::: The records :::

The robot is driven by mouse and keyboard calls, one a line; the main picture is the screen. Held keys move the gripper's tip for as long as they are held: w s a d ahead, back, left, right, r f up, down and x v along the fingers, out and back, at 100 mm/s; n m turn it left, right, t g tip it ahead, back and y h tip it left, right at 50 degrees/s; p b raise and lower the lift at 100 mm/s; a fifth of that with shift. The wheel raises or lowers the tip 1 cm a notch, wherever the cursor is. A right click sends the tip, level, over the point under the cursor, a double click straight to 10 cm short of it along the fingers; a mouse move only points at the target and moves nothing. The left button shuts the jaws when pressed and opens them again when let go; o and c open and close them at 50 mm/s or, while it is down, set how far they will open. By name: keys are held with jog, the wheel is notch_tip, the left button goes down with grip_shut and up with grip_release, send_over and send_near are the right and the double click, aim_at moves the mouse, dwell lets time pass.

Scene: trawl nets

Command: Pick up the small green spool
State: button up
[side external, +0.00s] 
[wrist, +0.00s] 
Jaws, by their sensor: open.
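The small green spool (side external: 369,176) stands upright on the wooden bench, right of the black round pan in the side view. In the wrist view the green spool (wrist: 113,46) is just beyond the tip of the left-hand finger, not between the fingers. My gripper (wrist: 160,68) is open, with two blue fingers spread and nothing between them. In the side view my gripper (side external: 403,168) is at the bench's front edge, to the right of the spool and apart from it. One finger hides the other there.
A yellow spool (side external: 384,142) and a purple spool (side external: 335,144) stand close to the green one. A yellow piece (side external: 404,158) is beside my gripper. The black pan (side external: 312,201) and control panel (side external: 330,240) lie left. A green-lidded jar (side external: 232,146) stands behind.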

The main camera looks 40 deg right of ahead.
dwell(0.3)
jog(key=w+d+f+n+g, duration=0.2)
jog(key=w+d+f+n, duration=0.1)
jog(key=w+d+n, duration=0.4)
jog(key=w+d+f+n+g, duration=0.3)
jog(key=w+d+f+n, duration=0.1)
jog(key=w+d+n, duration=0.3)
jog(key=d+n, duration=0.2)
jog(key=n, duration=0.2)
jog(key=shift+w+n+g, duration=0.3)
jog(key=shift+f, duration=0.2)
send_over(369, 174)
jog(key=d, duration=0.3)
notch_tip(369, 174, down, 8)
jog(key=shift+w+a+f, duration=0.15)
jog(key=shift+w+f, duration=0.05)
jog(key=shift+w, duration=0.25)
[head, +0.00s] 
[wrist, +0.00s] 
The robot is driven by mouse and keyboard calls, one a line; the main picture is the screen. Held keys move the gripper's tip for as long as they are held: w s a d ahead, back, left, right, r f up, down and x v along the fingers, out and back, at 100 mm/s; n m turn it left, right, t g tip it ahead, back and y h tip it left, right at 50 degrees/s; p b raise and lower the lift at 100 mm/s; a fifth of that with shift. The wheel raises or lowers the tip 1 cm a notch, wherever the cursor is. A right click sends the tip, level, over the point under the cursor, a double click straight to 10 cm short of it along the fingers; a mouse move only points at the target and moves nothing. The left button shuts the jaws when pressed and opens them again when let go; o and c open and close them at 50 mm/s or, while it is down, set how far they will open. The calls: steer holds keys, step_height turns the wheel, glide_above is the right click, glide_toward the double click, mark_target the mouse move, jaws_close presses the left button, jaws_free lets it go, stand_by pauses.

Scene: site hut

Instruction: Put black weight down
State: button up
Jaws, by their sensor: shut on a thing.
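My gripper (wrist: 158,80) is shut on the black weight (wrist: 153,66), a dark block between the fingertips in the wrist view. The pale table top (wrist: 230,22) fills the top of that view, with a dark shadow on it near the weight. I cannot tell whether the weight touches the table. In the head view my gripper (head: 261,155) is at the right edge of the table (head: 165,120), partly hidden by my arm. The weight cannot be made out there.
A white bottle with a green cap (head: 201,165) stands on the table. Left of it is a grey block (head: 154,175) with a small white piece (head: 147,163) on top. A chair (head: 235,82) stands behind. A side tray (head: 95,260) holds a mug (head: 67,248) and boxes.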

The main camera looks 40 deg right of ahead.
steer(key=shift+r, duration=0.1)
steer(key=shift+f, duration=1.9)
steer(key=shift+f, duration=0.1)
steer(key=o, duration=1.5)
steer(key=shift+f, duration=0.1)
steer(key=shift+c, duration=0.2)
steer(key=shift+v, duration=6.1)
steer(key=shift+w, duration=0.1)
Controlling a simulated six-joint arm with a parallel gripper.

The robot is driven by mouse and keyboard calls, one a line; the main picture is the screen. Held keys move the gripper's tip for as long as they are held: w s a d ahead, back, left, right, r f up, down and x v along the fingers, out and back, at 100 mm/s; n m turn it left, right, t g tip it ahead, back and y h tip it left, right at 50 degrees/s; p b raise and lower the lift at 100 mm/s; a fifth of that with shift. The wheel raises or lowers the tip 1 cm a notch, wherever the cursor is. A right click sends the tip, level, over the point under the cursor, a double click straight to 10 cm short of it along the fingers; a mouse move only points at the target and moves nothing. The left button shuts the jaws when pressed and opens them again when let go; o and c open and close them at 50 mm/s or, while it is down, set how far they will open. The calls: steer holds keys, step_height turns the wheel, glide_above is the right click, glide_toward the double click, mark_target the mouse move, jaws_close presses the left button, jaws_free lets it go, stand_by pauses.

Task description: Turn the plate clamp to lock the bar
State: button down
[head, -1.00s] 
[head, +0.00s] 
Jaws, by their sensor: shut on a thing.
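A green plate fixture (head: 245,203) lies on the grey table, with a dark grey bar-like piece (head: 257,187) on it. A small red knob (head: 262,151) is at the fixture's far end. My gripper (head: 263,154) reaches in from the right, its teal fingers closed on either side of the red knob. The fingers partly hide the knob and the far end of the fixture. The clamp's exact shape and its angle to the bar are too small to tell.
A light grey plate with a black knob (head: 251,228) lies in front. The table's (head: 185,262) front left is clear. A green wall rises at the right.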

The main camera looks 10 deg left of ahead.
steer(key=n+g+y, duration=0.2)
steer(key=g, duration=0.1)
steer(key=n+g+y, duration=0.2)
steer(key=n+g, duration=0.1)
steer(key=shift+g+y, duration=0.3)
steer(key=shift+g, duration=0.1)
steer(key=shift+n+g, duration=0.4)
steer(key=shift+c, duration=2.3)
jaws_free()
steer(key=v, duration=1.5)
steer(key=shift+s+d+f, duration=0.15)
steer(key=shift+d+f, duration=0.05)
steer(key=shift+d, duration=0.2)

:::

◆ What you are asked to do: Every record above should be output exactly.

◆ Solution for this exercise:
The robot is driven by mouse and keyboard calls, one a line; the main picture is the screen. Held keys move the gripper's tip for as long as they are held: w s a d ahead, back, left, right, r f up, down and x v along the fingers, out and back, at 100 mm/s; n m turn it left, right, t g tip it ahead, back and y h tip it left, right at 50 degrees/s; p b raise and lower the lift at 100 mm/s; a fifth of that with shift. The wheel raises or lowers the tip 1 cm a notch, wherever the cursor is. A right click sends the tip, level, over the point under the cursor, a double click straight to 10 cm short of it along the fingers; a mouse move only points at the target and moves nothing. The left button shuts the jaws when pressed and opens them again when let go; o and c open and close them at 50 mm/s or, while it is down, set how far they will open. By name: keys are held with jog, the wheel is notch_tip, the left button goes down with grip_shut and up with grip_release, send_over and send_near are the right and the double click, aim_at moves the mouse, dwell lets time pass.

Scene: trawl nets

Command: Pick up the small green spool
State: button up
[side external, +0.00s] 
[wrist, +0.00s] 
Jaws, by their sensor: open.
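The small green spool (side external: 369,176) stands upright on the wooden bench, right of the black round pan in the side view. In the wrist view the green spool (wrist: 113,46) is just beyond the tip of the left-hand finger, not between the fingers. My gripper (wrist: 160,68) is open, with two blue fingers spread and nothing between them. In the side view my gripper (side external: 403,168) is at the bench's front edge, to the right of the spool and apart from it. One finger hides the other there.
A yellow spool (side external: 384,142) and a purple spool (side external: 335,144) stand close to the green one. A yellow piece (side external: 404,158) is beside my gripper. The black pan (side external: 312,201) and control panel (side external: 330,240) lie left. A green-lidded jar (side external: 232,146) stands behind.

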The main camera looks 40 deg right of ahead.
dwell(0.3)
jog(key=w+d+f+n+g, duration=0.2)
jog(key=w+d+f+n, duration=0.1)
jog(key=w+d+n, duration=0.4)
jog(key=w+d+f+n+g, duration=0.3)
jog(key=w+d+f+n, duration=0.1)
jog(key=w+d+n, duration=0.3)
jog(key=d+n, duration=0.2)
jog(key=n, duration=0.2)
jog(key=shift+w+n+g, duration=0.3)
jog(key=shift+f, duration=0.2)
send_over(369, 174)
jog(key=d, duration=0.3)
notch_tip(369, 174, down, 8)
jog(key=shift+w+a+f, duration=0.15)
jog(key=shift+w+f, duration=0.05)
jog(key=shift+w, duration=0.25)
[head, +0.00s] 
[wrist, +0.00s] 
The robot is driven by mouse and keyboard calls, one a line; the main picture is the screen. Held keys move the gripper's tip for as long as they are held: w s a d ahead, back, left, right, r f up, down and x v along the fingers, out and back, at 100 mm/s; n m turn it left, right, t g tip it ahead, back and y h tip it left, right at 50 degrees/s; p b raise and lower the lift at 100 mm/s; a fifth of that with shift. The wheel raises or lowers the tip 1 cm a notch, wherever the cursor is. A right click sends the tip, level, over the point under the cursor, a double click straight to 10 cm short of it along the fingers; a mouse move only points at the target and moves nothing. The left button shuts the jaws when pressed and opens them again when let go; o and c open and close them at 50 mm/s or, while it is down, set how far they will open. The calls: steer holds keys, step_height turns the wheel, glide_above is the right click, glide_toward the double click, mark_target the mouse move, jaws_close presses the left button, jaws_free lets it go, stand_by pauses.

Scene: site hut

Instruction: Put black weight down
State: button up
Jaws, by their sensor: shut on a thing.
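My gripper (wrist: 158,80) is shut on the black weight (wrist: 153,66), a dark block between the fingertips in the wrist view. The pale table top (wrist: 230,22) fills the top of that view, with a dark shadow on it near the weight. I cannot tell whether the weight touches the table. In the head view my gripper (head: 261,155) is at the right edge of the table (head: 165,120), partly hidden by my arm. The weight cannot be made out there.
A white bottle with a green cap (head: 201,165) stands on the table. Left of it is a grey block (head: 154,175) with a small white piece (head: 147,163) on top. A chair (head: 235,82) stands behind. A side tray (head: 95,260) holds a mug (head: 67,248) and boxes.

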The main camera looks 40 deg right of ahead.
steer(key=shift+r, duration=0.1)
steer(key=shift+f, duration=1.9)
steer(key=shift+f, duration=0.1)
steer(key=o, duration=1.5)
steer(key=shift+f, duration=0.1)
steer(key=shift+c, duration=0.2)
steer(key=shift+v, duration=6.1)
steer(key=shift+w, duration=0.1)
Controlling a simulated six-joint arm with a parallel gripper.

The robot is driven by mouse and keyboard calls, one a line; the main picture is the screen. Held keys move the gripper's tip for as long as they are held: w s a d ahead, back, left, right, r f up, down and x v along the fingers, out and back, at 100 mm/s; n m turn it left, right, t g tip it ahead, back and y h tip it left, right at 50 degrees/s; p b raise and lower the lift at 100 mm/s; a fifth of that with shift. The wheel raises or lowers the tip 1 cm a notch, wherever the cursor is. A right click sends the tip, level, over the point under the cursor, a double click straight to 10 cm short of it along the fingers; a mouse move only points at the target and moves nothing. The left button shuts the jaws when pressed and opens them again when let go; o and c open and close them at 50 mm/s or, while it is down, set how far they will open. The calls: steer holds keys, step_height turns the wheel, glide_above is the right click, glide_toward the double click, mark_target the mouse move, jaws_close presses the left button, jaws_free lets it go, stand_by pauses.

Task description: Turn the plate clamp to lock the bar
State: button down
[head, -1.00s] 
[head, +0.00s] 
Jaws, by their sensor: shut on a thing.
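A green plate fixture (head: 245,203) lies on the grey table, with a dark grey bar-like piece (head: 257,187) on it. A small red knob (head: 262,151) is at the fixture's far end. My gripper (head: 263,154) reaches in from the right, its teal fingers closed on either side of the red knob. The fingers partly hide the knob and the far end of the fixture. The clamp's exact shape and its angle to the bar are too small to tell.
A light grey plate with a black knob (head: 251,228) lies in front. The table's (head: 185,262) front left is clear. A green wall rises at the right.

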The main camera looks 10 deg left of ahead.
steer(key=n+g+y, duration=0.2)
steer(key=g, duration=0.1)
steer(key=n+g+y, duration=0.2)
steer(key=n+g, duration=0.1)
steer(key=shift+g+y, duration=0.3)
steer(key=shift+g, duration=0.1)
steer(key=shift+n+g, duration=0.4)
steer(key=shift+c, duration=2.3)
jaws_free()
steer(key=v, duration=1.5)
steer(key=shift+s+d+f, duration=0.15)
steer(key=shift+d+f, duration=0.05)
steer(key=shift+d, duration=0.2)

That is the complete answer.